Human rights groups counter that the government often refuses to
issue building permits to Palestinian communities under its control
to restrict their growth. Though less common during the uprising,
administrative demolitions, such as the razing of 14 homes in Shuafat
refugee camp in East Jerusalem on July 9, still occur.
The tenuous
US-brokered "ceasefire," which went into effect on June
13, has not stopped the operations, nor has Israel's self-declared
policy of "active restraint." Rafah, the dusty, shell-scarred
town on Gaza's border with Egypt, has been particularly hard hit
since the ceasefire began. At three in the morning on June 23, bulldozers
and tanks rolled into a neighborhood in the refugee camp, crushing
20 houses and rendering 110 people homeless. They returned on July
10 to demolish 14 more.
"There
was no warning," says Mohammed Barhoum, a 55-year old refugee
who lost his family's house to the June 23 demolition. "I was
asleep when I heard the tanks, and all I could do was get the children
and get out," he says. Days later, Barhoum is still trying
to salvage what he can from the rubble. As he speaks, members of
his family sift through the rubble, pulling out clothing, kitchenware,
a child's school bag. Barhoum, who built the house in 1980 and scoffs
at the idea that it was used to shoot at Israeli military posts,
cannot understand why the army destroyed his house. "Our life
is very sad," he says, "from when we are born to when
we die."
POLITICAL
AGENDA
Palestinians
and human rights groups maintain that the latest round of demolitions
suggests a political rather than a security agenda: to maintain
control over the West Bank and Gaza Strip indefinitely, through
an ever-expanding network of settlements, using bypass roads to
link them with Israel and military positions to protect them. "Yes,
this is a planned-out policy," confirms Nizar Farsakh, research
assistant at the Applied Research Institute of Jerusalem (ARIJ),
which studies land and water issues in the Occupied Territories.

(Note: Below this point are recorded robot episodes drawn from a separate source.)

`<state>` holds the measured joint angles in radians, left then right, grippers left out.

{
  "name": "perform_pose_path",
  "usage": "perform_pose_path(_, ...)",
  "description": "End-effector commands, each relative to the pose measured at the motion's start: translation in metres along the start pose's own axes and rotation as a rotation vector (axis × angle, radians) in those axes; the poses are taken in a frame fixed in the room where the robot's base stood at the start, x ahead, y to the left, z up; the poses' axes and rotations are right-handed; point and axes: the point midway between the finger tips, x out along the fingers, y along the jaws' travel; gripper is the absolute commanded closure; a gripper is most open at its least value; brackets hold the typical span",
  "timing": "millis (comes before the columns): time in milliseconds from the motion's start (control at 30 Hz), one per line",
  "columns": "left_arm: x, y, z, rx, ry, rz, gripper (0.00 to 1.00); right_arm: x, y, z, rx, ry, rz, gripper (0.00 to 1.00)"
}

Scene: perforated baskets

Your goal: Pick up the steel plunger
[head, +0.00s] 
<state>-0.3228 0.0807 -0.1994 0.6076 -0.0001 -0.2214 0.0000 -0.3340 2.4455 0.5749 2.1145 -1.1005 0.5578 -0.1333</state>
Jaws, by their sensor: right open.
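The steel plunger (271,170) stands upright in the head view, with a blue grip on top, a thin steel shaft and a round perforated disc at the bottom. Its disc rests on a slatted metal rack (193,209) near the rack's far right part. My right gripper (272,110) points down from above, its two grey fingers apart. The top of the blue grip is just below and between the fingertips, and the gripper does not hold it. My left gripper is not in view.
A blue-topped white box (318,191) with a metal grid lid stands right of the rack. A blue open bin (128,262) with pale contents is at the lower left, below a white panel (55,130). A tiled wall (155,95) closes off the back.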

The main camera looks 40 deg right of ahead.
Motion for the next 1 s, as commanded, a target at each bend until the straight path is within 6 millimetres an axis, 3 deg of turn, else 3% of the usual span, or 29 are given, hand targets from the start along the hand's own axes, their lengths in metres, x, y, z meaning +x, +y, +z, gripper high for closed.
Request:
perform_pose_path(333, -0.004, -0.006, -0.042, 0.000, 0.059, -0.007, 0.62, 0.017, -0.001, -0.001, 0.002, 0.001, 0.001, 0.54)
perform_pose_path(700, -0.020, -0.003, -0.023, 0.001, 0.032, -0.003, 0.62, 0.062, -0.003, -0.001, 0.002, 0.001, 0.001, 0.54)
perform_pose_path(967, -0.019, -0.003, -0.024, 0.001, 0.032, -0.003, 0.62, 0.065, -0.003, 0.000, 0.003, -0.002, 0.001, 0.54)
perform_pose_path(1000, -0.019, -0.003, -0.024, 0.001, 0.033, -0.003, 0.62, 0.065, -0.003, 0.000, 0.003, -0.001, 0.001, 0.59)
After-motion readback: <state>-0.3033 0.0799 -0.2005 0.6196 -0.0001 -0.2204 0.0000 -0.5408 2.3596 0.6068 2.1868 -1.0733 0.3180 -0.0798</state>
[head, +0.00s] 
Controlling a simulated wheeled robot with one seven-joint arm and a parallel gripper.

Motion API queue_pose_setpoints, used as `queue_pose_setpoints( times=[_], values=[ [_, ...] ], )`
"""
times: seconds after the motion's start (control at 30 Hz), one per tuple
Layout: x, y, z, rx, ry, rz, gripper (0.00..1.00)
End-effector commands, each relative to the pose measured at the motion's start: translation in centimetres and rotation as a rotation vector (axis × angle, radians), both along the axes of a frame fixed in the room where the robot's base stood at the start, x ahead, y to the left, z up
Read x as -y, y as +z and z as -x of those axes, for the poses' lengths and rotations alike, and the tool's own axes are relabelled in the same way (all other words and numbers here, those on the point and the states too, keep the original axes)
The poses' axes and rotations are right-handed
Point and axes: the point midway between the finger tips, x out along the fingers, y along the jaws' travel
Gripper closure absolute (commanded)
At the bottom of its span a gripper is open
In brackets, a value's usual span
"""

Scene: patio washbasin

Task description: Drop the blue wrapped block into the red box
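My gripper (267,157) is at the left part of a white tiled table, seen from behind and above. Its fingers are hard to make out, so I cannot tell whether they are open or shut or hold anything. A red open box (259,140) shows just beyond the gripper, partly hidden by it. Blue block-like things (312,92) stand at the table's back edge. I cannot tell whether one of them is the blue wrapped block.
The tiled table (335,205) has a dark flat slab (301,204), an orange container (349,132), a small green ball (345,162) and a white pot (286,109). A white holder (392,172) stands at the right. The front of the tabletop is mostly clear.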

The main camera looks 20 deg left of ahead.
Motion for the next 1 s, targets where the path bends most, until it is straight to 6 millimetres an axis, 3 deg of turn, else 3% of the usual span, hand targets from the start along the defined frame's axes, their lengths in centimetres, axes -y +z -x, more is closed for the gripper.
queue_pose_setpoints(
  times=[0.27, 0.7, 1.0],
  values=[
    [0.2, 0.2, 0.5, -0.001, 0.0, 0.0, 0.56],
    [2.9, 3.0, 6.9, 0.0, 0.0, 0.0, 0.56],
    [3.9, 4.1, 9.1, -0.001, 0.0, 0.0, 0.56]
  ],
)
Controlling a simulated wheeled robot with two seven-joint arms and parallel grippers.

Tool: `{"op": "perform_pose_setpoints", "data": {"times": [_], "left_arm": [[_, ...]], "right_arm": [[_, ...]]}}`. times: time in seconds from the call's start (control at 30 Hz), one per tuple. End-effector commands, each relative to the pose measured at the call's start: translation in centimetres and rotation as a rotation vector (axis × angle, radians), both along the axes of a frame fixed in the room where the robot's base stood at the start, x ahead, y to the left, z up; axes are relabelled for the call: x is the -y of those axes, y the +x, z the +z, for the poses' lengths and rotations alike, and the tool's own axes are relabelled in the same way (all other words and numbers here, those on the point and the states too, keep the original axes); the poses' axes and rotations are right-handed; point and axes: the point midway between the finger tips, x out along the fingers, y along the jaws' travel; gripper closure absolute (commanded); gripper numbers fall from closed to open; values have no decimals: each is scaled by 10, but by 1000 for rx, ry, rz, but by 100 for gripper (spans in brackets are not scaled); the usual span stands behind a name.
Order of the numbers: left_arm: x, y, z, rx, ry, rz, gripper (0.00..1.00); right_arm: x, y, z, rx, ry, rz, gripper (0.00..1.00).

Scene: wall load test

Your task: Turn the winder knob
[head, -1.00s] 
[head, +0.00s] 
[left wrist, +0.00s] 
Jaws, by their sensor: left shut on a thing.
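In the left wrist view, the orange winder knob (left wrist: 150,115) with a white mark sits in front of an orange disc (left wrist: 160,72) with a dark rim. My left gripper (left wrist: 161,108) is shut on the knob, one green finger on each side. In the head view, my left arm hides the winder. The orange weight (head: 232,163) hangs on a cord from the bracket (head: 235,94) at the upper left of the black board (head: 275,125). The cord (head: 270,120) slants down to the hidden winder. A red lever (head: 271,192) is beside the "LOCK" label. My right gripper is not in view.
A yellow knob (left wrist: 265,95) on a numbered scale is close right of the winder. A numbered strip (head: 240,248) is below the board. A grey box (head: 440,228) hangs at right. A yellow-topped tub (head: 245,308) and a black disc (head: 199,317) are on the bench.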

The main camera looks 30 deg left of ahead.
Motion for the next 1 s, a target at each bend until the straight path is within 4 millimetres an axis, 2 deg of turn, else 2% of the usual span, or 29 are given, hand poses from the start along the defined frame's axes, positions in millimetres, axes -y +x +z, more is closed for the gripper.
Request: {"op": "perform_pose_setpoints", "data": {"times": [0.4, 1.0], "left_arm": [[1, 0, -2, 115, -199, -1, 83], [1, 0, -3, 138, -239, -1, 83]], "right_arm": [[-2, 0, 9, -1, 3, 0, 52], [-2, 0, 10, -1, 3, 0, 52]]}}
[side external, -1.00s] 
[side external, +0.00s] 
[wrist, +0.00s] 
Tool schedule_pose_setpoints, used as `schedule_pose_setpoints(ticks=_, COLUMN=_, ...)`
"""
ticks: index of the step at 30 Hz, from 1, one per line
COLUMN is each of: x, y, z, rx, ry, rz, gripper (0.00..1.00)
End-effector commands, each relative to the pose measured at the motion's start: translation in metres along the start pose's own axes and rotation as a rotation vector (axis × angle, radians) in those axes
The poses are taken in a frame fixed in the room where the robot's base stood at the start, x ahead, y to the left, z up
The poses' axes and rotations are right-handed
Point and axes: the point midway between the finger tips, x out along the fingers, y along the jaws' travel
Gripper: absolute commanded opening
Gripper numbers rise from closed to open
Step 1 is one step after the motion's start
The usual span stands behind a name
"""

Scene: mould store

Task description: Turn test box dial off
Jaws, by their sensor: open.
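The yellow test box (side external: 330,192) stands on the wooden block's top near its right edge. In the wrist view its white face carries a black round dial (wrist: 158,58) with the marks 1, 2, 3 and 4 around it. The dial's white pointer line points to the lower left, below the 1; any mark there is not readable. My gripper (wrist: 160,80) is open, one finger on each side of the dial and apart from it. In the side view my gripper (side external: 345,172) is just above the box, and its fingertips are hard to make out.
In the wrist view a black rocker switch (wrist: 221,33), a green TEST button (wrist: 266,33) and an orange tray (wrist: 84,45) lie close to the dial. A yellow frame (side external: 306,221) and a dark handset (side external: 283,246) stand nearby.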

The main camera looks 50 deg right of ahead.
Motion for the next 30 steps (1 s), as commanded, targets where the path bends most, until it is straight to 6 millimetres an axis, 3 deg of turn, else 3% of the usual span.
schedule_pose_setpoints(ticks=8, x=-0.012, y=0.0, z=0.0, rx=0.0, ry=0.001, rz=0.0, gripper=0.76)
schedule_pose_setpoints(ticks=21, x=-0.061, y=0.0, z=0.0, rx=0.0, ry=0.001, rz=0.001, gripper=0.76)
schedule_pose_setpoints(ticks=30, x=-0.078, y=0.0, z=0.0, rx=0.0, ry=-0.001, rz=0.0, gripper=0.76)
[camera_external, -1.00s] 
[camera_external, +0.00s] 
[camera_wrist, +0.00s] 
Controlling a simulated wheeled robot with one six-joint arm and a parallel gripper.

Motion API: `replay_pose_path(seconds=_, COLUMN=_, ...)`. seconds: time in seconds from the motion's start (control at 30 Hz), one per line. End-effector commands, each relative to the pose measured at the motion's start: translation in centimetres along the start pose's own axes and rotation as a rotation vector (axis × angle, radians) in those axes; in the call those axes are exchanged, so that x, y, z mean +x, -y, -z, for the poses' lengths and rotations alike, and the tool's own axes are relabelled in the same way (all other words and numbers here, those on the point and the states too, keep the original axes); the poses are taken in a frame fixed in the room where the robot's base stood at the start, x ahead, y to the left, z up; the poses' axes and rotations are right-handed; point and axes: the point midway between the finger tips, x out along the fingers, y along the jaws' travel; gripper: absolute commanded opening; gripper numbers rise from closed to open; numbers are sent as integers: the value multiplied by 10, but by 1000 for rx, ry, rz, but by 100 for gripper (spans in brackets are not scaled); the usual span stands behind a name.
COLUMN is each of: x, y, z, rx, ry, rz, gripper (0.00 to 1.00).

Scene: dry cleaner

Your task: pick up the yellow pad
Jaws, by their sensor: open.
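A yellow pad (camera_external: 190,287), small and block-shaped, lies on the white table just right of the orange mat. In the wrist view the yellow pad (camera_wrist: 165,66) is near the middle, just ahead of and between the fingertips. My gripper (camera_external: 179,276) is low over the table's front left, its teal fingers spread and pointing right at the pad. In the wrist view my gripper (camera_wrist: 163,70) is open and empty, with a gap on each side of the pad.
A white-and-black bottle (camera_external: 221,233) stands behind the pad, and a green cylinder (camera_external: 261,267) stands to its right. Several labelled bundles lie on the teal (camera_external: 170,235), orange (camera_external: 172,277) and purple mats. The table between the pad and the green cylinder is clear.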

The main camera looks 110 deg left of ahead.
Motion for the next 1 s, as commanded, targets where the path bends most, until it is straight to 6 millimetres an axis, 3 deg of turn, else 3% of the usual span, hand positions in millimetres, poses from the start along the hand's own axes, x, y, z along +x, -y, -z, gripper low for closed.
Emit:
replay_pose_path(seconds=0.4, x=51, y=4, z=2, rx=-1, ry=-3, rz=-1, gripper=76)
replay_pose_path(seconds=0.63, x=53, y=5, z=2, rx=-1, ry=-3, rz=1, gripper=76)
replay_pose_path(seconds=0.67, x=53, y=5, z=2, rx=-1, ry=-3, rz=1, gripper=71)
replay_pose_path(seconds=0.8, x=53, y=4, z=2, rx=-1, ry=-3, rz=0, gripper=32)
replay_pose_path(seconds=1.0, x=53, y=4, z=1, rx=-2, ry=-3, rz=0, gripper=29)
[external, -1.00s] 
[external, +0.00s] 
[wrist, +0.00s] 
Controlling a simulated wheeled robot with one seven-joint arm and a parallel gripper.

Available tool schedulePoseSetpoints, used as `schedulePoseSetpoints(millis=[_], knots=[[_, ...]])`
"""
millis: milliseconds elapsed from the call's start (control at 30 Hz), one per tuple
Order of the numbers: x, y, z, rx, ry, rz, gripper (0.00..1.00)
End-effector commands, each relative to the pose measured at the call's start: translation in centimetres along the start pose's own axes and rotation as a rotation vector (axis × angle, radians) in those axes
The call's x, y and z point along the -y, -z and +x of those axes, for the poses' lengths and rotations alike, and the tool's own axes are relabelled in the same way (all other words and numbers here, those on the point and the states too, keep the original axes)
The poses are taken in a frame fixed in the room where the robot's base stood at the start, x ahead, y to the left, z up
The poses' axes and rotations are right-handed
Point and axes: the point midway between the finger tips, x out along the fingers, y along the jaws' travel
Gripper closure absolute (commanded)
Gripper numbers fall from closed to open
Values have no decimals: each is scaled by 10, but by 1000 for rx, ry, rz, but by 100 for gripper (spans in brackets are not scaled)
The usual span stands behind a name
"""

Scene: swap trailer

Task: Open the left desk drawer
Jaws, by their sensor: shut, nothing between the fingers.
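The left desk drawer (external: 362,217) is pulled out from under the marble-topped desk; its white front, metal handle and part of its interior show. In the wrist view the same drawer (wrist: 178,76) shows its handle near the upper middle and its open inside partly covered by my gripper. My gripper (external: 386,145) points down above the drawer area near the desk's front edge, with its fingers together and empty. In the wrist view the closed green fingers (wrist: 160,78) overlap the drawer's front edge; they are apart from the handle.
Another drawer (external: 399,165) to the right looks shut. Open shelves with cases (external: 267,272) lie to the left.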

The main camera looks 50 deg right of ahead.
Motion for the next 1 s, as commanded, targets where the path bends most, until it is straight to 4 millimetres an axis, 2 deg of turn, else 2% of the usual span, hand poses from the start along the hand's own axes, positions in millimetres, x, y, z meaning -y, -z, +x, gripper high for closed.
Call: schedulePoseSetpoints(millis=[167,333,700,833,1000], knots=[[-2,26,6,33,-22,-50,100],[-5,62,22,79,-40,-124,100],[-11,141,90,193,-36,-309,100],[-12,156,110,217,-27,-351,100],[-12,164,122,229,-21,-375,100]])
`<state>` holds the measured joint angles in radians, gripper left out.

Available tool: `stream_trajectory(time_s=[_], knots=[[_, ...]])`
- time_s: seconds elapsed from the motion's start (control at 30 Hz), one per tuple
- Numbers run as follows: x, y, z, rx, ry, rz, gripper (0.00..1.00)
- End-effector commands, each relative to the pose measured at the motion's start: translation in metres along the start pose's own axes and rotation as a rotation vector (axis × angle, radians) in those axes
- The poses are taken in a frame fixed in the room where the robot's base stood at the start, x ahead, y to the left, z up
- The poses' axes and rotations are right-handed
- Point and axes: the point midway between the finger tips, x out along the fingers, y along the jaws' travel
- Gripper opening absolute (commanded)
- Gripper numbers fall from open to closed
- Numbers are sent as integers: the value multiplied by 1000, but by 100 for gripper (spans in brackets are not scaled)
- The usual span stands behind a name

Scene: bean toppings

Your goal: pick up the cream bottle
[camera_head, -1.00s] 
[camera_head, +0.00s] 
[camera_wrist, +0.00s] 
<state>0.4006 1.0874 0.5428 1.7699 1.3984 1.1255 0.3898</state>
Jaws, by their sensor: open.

"Slowly, slowly, [the Israelis] are demolishing houses as they
build their roads and settlements."
IDF spokesmen
are careful to maintain the official line, but occasionally the
government is more candid about its intentions. "If we don't
keep this territory clean, at the end of the day there will be irreversible
facts on the ground that will reduce our 'maneuvering space,' if
you can call it that, as we enter into negotiations," said
Israel's Deputy Head of Civil Administration David Bar El in 1998,
as quoted by Amnesty International.
A look at
a map of the Occupied Territories suggests that army destructions
of Palestinian property are anything but random. Confiscations,
occupations and demolitions overwhelmingly occur in strategic areas
-- land adjacent to settlements, such as Abu Samra's, or fields
that can be paved over with a bypass road connecting an isolated
settlement with Israel. "It's important to see where the [targeted]
houses are located and why," says Jad Isaac, director general
of ARIJ. "It's not arbitrary. These sites are meticulously
selected. They are for the bypass roads or new zoning for the settlements,
to increase Israeli control." Or as Israeli Prime Minister
Ariel Sharon put it in an interview with the Israeli newspaper Ha'aretz
on April 12, "It's not by accident that the settlements are
located where they are. They...provide strategic depth which is
vital to our existence."
Many of these
areas, of course, have been major flashpoints during the intifada,
but following its operations the army often expels Palestinians
or annexes their land, either for settlement or military use. In
a recent incident, the IDF bulldozed eight houses in the villages
of Wadi al-Amayer and al-Odeirya, south of Hebron, in retaliation
for the murder of an Israeli from the nearby settlement of Susiya,
according to the Palestinian Center for Human Rights. The houses
were located near Road 60, a bypass road connecting the southern
Hebron area settlements with each other.
In the village
of Nabi Salih, northeast of Ramallah, the IDF occupied a Palestinian
house on a hilltop directly across from Halmish settlement on July
8. Arriving at four am, the soldiers evicted Abd al-Karim Mustafa
Tamimi and his family, along with their furniture, and set up a
command post. The house is one of the highest points in the village
and, according to a Reuters report, the IDF seized it because it
provided a vantage point for protecting the settlement. A few hours
after the seizure, a soldier guarding the house explains that "there
was fire [on the settlement] from this area," but he does not
know if it came from Tamimi's house. "You'll have to talk to
the District Commander about that," he says.
BEHIND
BARBED WIRE
In Beit Lahia,
a sleepy farming town in the northern Gaza Strip, the army began
bulldozing mango trees and knocking down greenhouses belonging to
Mahmoud Abu Halima and his extended family on January 21. In mid-June,
soldiers strung a barbed wire fence across his fields. The fence
almost isn't necessary because most of the family is too scared
to set foot on the land now.
A few hundred
yards away on a hilltop by the sea, the terracotta roofs and ivory
walls of the Dugit settlement gleam in the sun. The blue-and-white
Israeli flag flaps in the breeze, while a tank watches over the
fields below. Abu Halima, a 45-year old with a sun-browned face,
says that soldiers shoot into the village at night, and that the
army has closed off most of the fields near the settlement and built
an access gate. "I expect them to confiscate it soon,"
he says.
Back near Kfar
Darom, Abu Samra peers through the wire mesh that covers the windows
in his front room. He installed the mesh in the spring, after Israeli
settlers broke some of the windows with rocks. He has no intention
of leaving his home, no matter what happens. "Where else can
I go?" he asks. "I'll die here inside rather than go out."